>> BEGIN Records provided

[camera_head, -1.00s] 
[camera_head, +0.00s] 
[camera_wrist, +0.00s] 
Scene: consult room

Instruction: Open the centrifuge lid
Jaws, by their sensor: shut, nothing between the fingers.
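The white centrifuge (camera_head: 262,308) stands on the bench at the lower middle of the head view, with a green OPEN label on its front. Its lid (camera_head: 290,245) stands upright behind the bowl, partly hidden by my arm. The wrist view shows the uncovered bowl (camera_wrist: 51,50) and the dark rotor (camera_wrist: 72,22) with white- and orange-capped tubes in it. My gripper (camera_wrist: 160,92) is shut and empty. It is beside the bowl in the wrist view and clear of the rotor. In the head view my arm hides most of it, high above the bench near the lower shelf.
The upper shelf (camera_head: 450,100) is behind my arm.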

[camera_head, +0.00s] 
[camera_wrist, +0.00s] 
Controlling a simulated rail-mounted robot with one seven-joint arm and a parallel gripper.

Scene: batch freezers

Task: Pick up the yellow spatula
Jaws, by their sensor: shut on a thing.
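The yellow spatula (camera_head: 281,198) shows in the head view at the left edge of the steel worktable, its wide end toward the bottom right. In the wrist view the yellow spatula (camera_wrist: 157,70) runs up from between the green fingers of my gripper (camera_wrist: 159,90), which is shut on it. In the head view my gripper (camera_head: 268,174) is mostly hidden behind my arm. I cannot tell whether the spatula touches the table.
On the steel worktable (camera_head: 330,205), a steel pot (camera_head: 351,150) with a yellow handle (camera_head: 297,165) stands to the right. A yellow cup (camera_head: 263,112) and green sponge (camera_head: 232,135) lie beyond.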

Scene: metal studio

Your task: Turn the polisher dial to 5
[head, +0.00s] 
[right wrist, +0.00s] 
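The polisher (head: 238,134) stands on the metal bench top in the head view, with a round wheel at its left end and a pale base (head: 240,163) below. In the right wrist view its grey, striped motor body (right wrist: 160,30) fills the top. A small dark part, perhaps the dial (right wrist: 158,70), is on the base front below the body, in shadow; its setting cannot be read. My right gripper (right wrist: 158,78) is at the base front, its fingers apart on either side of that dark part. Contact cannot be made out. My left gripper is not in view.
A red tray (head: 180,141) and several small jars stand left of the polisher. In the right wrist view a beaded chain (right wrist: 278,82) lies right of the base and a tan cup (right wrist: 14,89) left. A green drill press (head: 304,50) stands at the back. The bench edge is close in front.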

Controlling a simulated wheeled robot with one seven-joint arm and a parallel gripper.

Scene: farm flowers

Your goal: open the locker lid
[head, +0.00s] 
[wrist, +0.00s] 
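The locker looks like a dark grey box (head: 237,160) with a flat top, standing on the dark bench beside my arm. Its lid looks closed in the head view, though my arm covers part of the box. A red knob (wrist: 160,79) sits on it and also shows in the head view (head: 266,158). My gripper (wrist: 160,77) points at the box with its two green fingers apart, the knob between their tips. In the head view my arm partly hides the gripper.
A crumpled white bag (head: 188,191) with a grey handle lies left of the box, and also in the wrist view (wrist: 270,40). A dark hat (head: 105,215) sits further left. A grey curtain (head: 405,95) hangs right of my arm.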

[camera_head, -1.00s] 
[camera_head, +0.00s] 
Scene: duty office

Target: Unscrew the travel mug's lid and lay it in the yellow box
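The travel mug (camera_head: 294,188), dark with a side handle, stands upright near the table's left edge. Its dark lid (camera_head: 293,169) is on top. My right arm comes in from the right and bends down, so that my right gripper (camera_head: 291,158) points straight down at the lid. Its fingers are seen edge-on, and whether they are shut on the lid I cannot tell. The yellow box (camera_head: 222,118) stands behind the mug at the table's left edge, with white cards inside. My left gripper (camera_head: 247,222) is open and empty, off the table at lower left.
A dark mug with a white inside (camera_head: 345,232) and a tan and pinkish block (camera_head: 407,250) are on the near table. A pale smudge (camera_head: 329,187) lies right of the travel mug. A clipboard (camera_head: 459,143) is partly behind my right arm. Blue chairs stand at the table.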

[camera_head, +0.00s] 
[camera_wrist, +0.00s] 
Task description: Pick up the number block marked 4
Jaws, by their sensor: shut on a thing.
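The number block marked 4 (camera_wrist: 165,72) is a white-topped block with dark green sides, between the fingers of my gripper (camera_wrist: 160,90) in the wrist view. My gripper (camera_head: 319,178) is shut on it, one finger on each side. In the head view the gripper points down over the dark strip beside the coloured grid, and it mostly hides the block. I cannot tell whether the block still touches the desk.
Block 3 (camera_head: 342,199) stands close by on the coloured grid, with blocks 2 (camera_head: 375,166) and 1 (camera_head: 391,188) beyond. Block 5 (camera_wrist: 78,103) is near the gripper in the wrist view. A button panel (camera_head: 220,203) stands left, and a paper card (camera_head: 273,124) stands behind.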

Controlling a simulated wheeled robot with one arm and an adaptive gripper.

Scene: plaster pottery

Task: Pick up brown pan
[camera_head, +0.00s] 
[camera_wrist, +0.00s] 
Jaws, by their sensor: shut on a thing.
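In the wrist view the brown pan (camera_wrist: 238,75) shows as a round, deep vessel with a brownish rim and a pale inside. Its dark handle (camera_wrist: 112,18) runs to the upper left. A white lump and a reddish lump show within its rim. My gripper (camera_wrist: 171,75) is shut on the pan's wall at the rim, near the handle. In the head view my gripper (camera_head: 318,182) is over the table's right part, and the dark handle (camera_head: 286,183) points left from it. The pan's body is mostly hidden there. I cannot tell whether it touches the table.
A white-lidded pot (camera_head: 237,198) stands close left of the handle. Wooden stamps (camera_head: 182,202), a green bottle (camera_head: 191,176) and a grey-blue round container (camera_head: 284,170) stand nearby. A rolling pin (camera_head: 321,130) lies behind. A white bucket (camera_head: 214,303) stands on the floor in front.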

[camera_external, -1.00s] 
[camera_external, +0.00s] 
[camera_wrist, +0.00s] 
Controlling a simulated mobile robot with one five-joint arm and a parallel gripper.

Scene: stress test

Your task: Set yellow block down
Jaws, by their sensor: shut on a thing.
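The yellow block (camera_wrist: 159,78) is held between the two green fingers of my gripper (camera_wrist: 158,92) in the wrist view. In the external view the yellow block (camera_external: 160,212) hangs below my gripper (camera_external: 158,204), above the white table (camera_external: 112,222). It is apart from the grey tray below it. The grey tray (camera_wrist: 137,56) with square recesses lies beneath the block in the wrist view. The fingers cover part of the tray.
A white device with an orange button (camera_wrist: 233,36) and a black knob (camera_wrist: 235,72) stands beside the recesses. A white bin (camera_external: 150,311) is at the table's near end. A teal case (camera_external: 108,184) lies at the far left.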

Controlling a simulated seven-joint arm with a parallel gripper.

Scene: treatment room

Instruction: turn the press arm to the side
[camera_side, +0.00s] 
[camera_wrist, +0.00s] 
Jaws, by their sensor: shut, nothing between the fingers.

>> END Records provided

• _Exercise details_
Repeat all the entries exactly as given.

• _Written answer_
[camera_head, -1.00s] 
[camera_head, +0.00s] 
[camera_wrist, +0.00s] 
Scene: consult room

Instruction: Open the centrifuge lid
Jaws, by their sensor: shut, nothing between the fingers.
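The white centrifuge (camera_head: 262,308) stands on the bench at the lower middle of the head view, with a green OPEN label on its front. Its lid (camera_head: 290,245) stands upright behind the bowl, partly hidden by my arm. The wrist view shows the uncovered bowl (camera_wrist: 51,50) and the dark rotor (camera_wrist: 72,22) with white- and orange-capped tubes in it. My gripper (camera_wrist: 160,92) is shut and empty. It is beside the bowl in the wrist view and clear of the rotor. In the head view my arm hides most of it, high above the bench near the lower shelf.
The upper shelf (camera_head: 450,100) is behind my arm.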

[camera_head, +0.00s] 
[camera_wrist, +0.00s] 
Controlling a simulated rail-mounted robot with one seven-joint arm and a parallel gripper.

Scene: batch freezers

Task: Pick up the yellow spatula
Jaws, by their sensor: shut on a thing.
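The yellow spatula (camera_head: 281,198) shows in the head view at the left edge of the steel worktable, its wide end toward the bottom right. In the wrist view the yellow spatula (camera_wrist: 157,70) runs up from between the green fingers of my gripper (camera_wrist: 159,90), which is shut on it. In the head view my gripper (camera_head: 268,174) is mostly hidden behind my arm. I cannot tell whether the spatula touches the table.
On the steel worktable (camera_head: 330,205), a steel pot (camera_head: 351,150) with a yellow handle (camera_head: 297,165) stands to the right. A yellow cup (camera_head: 263,112) and green sponge (camera_head: 232,135) lie beyond.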

Scene: metal studio

Your task: Turn the polisher dial to 5
[head, +0.00s] 
[right wrist, +0.00s] 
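The polisher (head: 238,134) stands on the metal bench top in the head view, with a round wheel at its left end and a pale base (head: 240,163) below. In the right wrist view its grey, striped motor body (right wrist: 160,30) fills the top. A small dark part, perhaps the dial (right wrist: 158,70), is on the base front below the body, in shadow; its setting cannot be read. My right gripper (right wrist: 158,78) is at the base front, its fingers apart on either side of that dark part. Contact cannot be made out. My left gripper is not in view.
A red tray (head: 180,141) and several small jars stand left of the polisher. In the right wrist view a beaded chain (right wrist: 278,82) lies right of the base and a tan cup (right wrist: 14,89) left. A green drill press (head: 304,50) stands at the back. The bench edge is close in front.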

Controlling a simulated wheeled robot with one seven-joint arm and a parallel gripper.

Scene: farm flowers

Your goal: open the locker lid
[head, +0.00s] 
[wrist, +0.00s] 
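The locker looks like a dark grey box (head: 237,160) with a flat top, standing on the dark bench beside my arm. Its lid looks closed in the head view, though my arm covers part of the box. A red knob (wrist: 160,79) sits on it and also shows in the head view (head: 266,158). My gripper (wrist: 160,77) points at the box with its two green fingers apart, the knob between their tips. In the head view my arm partly hides the gripper.
A crumpled white bag (head: 188,191) with a grey handle lies left of the box, and also in the wrist view (wrist: 270,40). A dark hat (head: 105,215) sits further left. A grey curtain (head: 405,95) hangs right of my arm.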

[camera_head, -1.00s] 
[camera_head, +0.00s] 
Scene: duty office

Target: Unscrew the travel mug's lid and lay it in the yellow box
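The travel mug (camera_head: 294,188), dark with a side handle, stands upright near the table's left edge. Its dark lid (camera_head: 293,169) is on top. My right arm comes in from the right and bends down, so that my right gripper (camera_head: 291,158) points straight down at the lid. Its fingers are seen edge-on, and whether they are shut on the lid I cannot tell. The yellow box (camera_head: 222,118) stands behind the mug at the table's left edge, with white cards inside. My left gripper (camera_head: 247,222) is open and empty, off the table at lower left.
A dark mug with a white inside (camera_head: 345,232) and a tan and pinkish block (camera_head: 407,250) are on the near table. A pale smudge (camera_head: 329,187) lies right of the travel mug. A clipboard (camera_head: 459,143) is partly behind my right arm. Blue chairs stand at the table.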

[camera_head, +0.00s] 
[camera_wrist, +0.00s] 
Task description: Pick up the number block marked 4
Jaws, by their sensor: shut on a thing.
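The number block marked 4 (camera_wrist: 165,72) is a white-topped block with dark green sides, between the fingers of my gripper (camera_wrist: 160,90) in the wrist view. My gripper (camera_head: 319,178) is shut on it, one finger on each side. In the head view the gripper points down over the dark strip beside the coloured grid, and it mostly hides the block. I cannot tell whether the block still touches the desk.
Block 3 (camera_head: 342,199) stands close by on the coloured grid, with blocks 2 (camera_head: 375,166) and 1 (camera_head: 391,188) beyond. Block 5 (camera_wrist: 78,103) is near the gripper in the wrist view. A button panel (camera_head: 220,203) stands left, and a paper card (camera_head: 273,124) stands behind.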

Controlling a simulated wheeled robot with one arm and an adaptive gripper.

Scene: plaster pottery

Task: Pick up brown pan
[camera_head, +0.00s] 
[camera_wrist, +0.00s] 
Jaws, by their sensor: shut on a thing.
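In the wrist view the brown pan (camera_wrist: 238,75) shows as a round, deep vessel with a brownish rim and a pale inside. Its dark handle (camera_wrist: 112,18) runs to the upper left. A white lump and a reddish lump show within its rim. My gripper (camera_wrist: 171,75) is shut on the pan's wall at the rim, near the handle. In the head view my gripper (camera_head: 318,182) is over the table's right part, and the dark handle (camera_head: 286,183) points left from it. The pan's body is mostly hidden there. I cannot tell whether it touches the table.
A white-lidded pot (camera_head: 237,198) stands close left of the handle. Wooden stamps (camera_head: 182,202), a green bottle (camera_head: 191,176) and a grey-blue round container (camera_head: 284,170) stand nearby. A rolling pin (camera_head: 321,130) lies behind. A white bucket (camera_head: 214,303) stands on the floor in front.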

[camera_external, -1.00s] 
[camera_external, +0.00s] 
[camera_wrist, +0.00s] 
Controlling a simulated mobile robot with one five-joint arm and a parallel gripper.

Scene: stress test

Your task: Set yellow block down
Jaws, by their sensor: shut on a thing.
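The yellow block (camera_wrist: 159,78) is held between the two green fingers of my gripper (camera_wrist: 158,92) in the wrist view. In the external view the yellow block (camera_external: 160,212) hangs below my gripper (camera_external: 158,204), above the white table (camera_external: 112,222). It is apart from the grey tray below it. The grey tray (camera_wrist: 137,56) with square recesses lies beneath the block in the wrist view. The fingers cover part of the tray.
A white device with an orange button (camera_wrist: 233,36) and a black knob (camera_wrist: 235,72) stands beside the recesses. A white bin (camera_external: 150,311) is at the table's near end. A teal case (camera_external: 108,184) lies at the far left.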

Controlling a simulated seven-joint arm with a parallel gripper.

Scene: treatment room

Instruction: turn the press arm to the side
[camera_side, +0.00s] 
[camera_wrist, +0.00s] 
Jaws, by their sensor: shut, nothing between the fingers.

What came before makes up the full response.